→ **What the task requires**
How many lines of these entries hold the string "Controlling"? Reply with the number alone.

****

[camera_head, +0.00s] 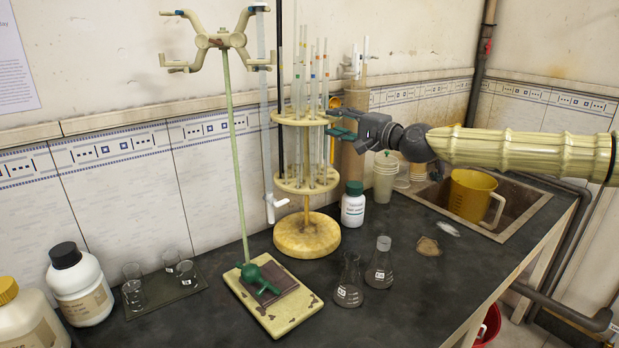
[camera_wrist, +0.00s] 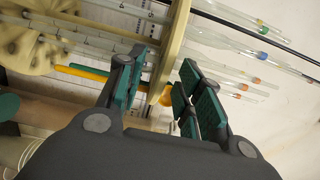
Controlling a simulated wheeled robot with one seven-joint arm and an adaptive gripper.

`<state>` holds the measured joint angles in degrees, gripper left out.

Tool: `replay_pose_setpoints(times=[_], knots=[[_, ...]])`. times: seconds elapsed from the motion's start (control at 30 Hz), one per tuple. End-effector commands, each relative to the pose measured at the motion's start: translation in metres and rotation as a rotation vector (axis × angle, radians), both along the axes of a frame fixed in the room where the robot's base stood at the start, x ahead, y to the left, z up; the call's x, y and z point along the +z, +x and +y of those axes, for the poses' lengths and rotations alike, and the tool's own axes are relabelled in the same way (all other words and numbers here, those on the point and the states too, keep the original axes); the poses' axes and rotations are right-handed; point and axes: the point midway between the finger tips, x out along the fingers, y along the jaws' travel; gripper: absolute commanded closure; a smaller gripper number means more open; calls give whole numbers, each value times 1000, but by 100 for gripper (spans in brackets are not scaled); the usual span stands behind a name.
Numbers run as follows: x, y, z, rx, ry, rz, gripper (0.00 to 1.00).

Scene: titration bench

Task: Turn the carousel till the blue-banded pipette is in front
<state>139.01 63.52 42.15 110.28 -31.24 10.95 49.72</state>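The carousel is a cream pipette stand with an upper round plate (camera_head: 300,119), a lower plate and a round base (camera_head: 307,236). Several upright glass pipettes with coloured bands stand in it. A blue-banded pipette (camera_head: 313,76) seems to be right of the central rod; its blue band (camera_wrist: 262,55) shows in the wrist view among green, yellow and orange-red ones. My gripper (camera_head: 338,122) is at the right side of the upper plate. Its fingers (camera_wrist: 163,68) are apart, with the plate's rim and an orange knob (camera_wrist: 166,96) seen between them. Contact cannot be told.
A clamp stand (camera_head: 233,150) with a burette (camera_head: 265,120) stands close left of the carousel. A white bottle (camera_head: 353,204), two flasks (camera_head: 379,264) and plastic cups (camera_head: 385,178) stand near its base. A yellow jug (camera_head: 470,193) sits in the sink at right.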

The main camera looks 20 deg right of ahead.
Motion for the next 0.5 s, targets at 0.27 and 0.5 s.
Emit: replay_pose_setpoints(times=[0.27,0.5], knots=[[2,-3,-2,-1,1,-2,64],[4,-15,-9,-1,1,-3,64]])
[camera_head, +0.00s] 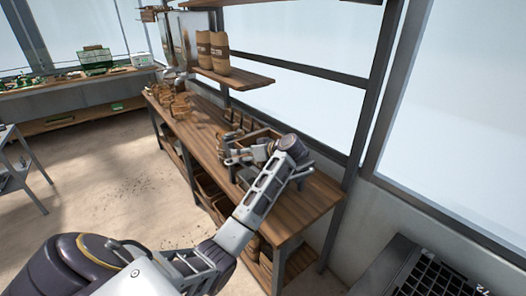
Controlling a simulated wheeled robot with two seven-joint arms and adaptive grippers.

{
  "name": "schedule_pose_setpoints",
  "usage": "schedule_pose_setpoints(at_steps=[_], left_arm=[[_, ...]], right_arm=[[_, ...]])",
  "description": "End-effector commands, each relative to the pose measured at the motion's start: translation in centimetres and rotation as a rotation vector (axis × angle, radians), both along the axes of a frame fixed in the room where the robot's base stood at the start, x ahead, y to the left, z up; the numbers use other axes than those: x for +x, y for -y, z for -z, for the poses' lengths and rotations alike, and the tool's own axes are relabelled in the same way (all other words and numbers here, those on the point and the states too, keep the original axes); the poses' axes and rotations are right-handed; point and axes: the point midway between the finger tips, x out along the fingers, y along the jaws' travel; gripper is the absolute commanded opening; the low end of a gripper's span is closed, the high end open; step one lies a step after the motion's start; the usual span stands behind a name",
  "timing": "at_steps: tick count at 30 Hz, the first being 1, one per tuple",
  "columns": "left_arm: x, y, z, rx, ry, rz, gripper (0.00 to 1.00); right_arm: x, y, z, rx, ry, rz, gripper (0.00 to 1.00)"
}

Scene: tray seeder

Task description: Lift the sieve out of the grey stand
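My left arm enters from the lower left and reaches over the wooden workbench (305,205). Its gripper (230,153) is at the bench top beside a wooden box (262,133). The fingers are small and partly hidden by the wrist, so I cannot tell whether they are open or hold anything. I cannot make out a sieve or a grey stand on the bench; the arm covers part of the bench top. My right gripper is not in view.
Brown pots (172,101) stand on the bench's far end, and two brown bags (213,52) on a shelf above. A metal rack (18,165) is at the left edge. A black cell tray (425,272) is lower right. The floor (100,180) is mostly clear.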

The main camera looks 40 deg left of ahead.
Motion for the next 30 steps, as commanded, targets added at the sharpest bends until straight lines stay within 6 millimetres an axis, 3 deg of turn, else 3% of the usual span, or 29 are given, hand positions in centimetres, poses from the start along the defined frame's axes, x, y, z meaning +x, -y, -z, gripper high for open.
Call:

****

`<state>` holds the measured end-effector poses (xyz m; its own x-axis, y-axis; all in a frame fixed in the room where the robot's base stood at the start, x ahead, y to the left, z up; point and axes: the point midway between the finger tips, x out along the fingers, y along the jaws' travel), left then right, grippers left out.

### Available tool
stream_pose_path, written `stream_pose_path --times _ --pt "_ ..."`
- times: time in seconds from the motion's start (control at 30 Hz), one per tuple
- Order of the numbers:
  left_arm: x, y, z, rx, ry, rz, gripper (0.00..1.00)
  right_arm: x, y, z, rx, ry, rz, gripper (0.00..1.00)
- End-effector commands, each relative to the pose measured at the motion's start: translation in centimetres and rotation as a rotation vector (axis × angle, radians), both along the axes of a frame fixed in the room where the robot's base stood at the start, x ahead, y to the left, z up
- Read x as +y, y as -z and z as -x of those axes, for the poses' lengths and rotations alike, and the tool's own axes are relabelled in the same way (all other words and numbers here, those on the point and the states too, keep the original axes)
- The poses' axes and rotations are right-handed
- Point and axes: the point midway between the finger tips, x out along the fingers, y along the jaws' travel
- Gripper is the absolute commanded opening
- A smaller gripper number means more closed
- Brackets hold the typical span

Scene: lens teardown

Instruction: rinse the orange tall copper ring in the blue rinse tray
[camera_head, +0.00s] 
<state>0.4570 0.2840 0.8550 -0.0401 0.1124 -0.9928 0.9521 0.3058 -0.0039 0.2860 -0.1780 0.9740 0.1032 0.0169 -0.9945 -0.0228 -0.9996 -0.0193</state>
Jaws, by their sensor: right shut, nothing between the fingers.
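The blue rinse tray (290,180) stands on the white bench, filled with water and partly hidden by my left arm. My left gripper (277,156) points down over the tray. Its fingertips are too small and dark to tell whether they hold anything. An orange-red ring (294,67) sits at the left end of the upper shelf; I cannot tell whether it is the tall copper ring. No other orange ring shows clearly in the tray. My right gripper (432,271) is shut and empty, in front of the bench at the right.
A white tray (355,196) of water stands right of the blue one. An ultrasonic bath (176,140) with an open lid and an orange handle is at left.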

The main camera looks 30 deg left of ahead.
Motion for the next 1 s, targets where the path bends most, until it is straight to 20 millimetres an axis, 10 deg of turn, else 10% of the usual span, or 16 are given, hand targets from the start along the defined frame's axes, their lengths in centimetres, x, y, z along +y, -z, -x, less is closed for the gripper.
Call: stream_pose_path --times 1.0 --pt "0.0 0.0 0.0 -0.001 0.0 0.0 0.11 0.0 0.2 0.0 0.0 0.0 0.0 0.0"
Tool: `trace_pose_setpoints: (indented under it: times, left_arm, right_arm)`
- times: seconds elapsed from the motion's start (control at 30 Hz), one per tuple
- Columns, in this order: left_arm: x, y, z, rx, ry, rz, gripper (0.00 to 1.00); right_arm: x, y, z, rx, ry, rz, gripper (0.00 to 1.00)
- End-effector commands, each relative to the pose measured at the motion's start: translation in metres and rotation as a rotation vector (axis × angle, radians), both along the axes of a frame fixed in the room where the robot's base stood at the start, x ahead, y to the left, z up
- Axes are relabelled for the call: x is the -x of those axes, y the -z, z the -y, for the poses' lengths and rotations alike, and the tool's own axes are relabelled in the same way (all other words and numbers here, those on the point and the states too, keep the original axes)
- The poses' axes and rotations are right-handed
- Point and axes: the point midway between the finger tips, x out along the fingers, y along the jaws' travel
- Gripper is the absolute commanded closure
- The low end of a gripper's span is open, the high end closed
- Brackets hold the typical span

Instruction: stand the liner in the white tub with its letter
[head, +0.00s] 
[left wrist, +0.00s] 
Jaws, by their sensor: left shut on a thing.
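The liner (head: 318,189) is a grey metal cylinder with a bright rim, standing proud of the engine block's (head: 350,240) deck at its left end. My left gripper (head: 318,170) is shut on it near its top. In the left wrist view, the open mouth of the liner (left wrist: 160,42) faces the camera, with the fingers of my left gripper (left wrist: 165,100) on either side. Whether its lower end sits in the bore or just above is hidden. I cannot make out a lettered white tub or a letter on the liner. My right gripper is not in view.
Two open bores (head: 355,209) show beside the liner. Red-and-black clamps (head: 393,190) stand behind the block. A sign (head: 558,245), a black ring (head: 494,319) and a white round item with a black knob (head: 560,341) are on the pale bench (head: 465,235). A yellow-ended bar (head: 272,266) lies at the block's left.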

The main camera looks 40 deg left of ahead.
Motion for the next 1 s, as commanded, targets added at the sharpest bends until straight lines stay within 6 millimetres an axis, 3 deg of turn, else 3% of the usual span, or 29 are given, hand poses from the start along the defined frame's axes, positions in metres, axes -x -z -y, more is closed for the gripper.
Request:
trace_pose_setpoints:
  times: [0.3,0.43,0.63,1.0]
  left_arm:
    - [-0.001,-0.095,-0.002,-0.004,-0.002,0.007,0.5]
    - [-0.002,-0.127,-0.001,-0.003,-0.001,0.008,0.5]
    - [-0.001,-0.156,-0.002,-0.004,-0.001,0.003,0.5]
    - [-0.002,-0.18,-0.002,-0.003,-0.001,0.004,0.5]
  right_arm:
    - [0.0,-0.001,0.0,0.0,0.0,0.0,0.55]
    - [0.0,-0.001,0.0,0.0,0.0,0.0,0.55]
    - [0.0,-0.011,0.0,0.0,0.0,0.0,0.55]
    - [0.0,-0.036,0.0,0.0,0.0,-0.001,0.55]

****

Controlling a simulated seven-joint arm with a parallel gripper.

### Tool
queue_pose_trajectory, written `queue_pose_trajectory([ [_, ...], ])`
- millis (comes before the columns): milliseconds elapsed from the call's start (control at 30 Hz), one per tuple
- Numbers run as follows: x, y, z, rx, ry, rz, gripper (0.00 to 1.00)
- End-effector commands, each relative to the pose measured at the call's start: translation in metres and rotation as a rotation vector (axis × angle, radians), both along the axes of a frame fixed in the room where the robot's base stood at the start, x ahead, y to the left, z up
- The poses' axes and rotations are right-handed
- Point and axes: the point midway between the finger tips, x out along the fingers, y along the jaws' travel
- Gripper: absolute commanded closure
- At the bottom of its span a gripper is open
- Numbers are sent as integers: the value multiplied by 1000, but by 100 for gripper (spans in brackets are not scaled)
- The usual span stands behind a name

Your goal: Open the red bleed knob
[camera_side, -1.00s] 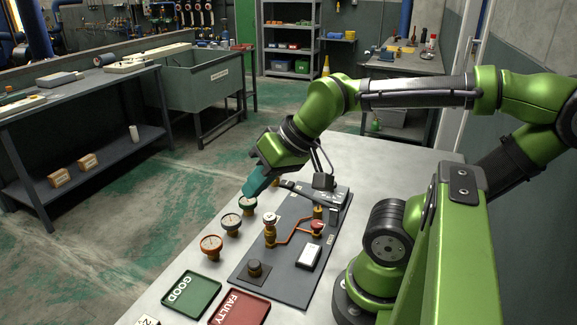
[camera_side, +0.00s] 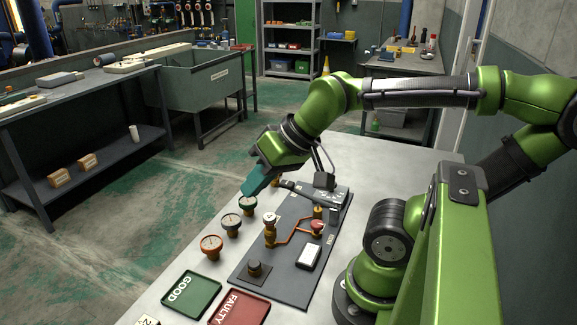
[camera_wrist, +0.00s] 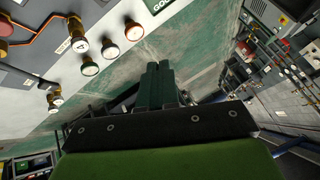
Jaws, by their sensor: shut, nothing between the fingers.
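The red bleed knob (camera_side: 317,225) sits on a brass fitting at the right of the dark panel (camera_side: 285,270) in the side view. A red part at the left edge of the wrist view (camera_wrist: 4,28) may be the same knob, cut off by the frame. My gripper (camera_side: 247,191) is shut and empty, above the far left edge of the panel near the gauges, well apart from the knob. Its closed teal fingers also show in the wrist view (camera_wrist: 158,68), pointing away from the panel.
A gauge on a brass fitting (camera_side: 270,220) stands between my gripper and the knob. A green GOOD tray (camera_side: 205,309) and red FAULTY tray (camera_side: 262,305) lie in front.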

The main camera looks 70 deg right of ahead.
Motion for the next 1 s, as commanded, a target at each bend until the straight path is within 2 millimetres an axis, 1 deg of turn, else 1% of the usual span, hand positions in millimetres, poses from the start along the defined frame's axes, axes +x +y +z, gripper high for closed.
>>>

****

→ **Exercise result**
3